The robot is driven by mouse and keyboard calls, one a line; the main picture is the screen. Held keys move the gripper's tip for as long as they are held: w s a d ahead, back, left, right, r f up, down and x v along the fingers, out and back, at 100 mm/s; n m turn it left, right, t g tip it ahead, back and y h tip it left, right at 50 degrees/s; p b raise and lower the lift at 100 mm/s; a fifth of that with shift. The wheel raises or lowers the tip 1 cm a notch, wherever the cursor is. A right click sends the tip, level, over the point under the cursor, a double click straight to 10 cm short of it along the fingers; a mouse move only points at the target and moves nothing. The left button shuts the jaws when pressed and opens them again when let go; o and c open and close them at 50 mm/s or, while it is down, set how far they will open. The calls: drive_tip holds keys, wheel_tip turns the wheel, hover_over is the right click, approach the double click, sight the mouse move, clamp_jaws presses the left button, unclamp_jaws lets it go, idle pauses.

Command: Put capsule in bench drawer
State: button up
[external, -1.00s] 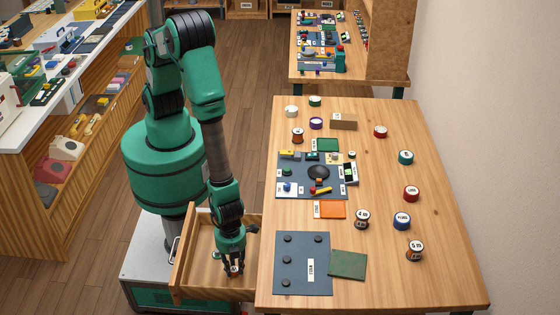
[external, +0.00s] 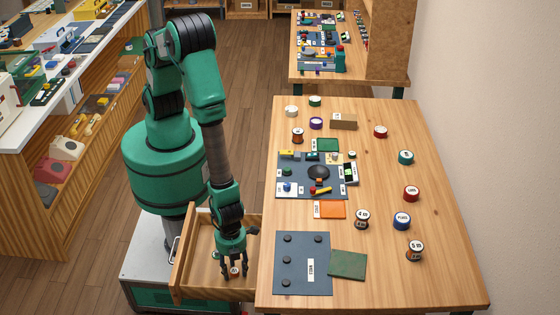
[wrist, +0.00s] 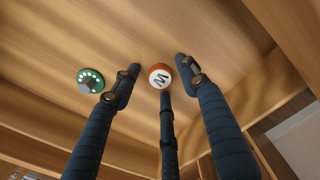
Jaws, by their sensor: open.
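A small orange capsule (wrist: 160,76) with a white face marked M is inside the open wooden bench drawer (external: 186,262). It appears to rest on the drawer floor; in the external view the capsule (external: 235,271) shows between my fingers. My three-fingered gripper (external: 233,266) points down into the drawer with its fingers spread open around the capsule. In the wrist view gaps show between the side fingers and the capsule; the third finger's tip is close to it, and I cannot tell whether they touch.
A green dial piece (wrist: 90,80) also lies in the drawer, left of the capsule in the wrist view. The drawer walls surround my gripper. The wooden bench (external: 385,285) is just to the right, with spools, a dark plate (external: 300,262) and a parts board.

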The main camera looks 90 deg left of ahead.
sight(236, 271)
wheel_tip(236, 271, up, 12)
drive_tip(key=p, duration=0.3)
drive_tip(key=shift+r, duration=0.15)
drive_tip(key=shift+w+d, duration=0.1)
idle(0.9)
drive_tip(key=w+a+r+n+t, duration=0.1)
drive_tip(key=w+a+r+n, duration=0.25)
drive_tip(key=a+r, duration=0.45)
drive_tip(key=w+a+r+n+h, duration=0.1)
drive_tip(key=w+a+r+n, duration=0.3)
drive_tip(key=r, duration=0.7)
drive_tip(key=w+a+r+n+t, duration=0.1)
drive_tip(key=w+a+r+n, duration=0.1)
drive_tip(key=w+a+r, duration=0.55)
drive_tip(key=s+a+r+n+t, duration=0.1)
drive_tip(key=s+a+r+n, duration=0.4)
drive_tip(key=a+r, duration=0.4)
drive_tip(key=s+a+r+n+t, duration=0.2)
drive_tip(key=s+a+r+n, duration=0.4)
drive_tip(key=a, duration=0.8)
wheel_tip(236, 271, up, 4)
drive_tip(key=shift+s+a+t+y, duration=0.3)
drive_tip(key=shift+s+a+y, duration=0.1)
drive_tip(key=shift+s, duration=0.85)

### Instruction:
Reproduce every line exactly and omit all pictures.

### Answer to the problem:
The robot is driven by mouse and keyboard calls, one a line; the main picture is the screen. Held keys move the gripper's tip for as long as they are held: w s a d ahead, back, left, right, r f up, down and x v along the fingers, out and back, at 100 mm/s; n m turn it left, right, t g tip it ahead, back and y h tip it left, right at 50 degrees/s; p b raise and lower the lift at 100 mm/s; a fifth of that with shift. The wheel raises or lowers the tip 1 cm a notch, wherever the cursor is. A right click sends the tip, level, over the point under the cursor, a double click straight to 10 cm short of it along the fingers; a mouse move only points at the target and moves nothing. The left button shuts the jaws when pressed and opens them again when let go; o and c open and close them at 50 mm/s or, while it is down, set how far they will open. The calls: drive_tip holds keys, wheel_tip turns the wheel, hover_over is the right click, approach the double click, sight the mouse move, clamp_jaws presses the left button, unclamp_jaws lets it go, idle pauses.

Command: Put capsule in bench drawer
State: button up
[external, -1.00s] 
[external, +0.00s] 
[wrist, +0.00s] 
Jaws, by their sensor: open.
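A small orange capsule (wrist: 160,76) with a white face marked M is inside the open wooden bench drawer (external: 186,262). It appears to rest on the drawer floor; in the external view the capsule (external: 235,271) shows between my fingers. My three-fingered gripper (external: 233,266) points down into the drawer with its fingers spread open around the capsule. In the wrist view gaps show between the side fingers and the capsule; the third finger's tip is close to it, and I cannot tell whether they touch.
A green dial piece (wrist: 90,80) also lies in the drawer, left of the capsule in the wrist view. The drawer walls surround my gripper. The wooden bench (external: 385,285) is just to the right, with spools, a dark plate (external: 300,262) and a parts board.

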The main camera looks 90 deg left of ahead.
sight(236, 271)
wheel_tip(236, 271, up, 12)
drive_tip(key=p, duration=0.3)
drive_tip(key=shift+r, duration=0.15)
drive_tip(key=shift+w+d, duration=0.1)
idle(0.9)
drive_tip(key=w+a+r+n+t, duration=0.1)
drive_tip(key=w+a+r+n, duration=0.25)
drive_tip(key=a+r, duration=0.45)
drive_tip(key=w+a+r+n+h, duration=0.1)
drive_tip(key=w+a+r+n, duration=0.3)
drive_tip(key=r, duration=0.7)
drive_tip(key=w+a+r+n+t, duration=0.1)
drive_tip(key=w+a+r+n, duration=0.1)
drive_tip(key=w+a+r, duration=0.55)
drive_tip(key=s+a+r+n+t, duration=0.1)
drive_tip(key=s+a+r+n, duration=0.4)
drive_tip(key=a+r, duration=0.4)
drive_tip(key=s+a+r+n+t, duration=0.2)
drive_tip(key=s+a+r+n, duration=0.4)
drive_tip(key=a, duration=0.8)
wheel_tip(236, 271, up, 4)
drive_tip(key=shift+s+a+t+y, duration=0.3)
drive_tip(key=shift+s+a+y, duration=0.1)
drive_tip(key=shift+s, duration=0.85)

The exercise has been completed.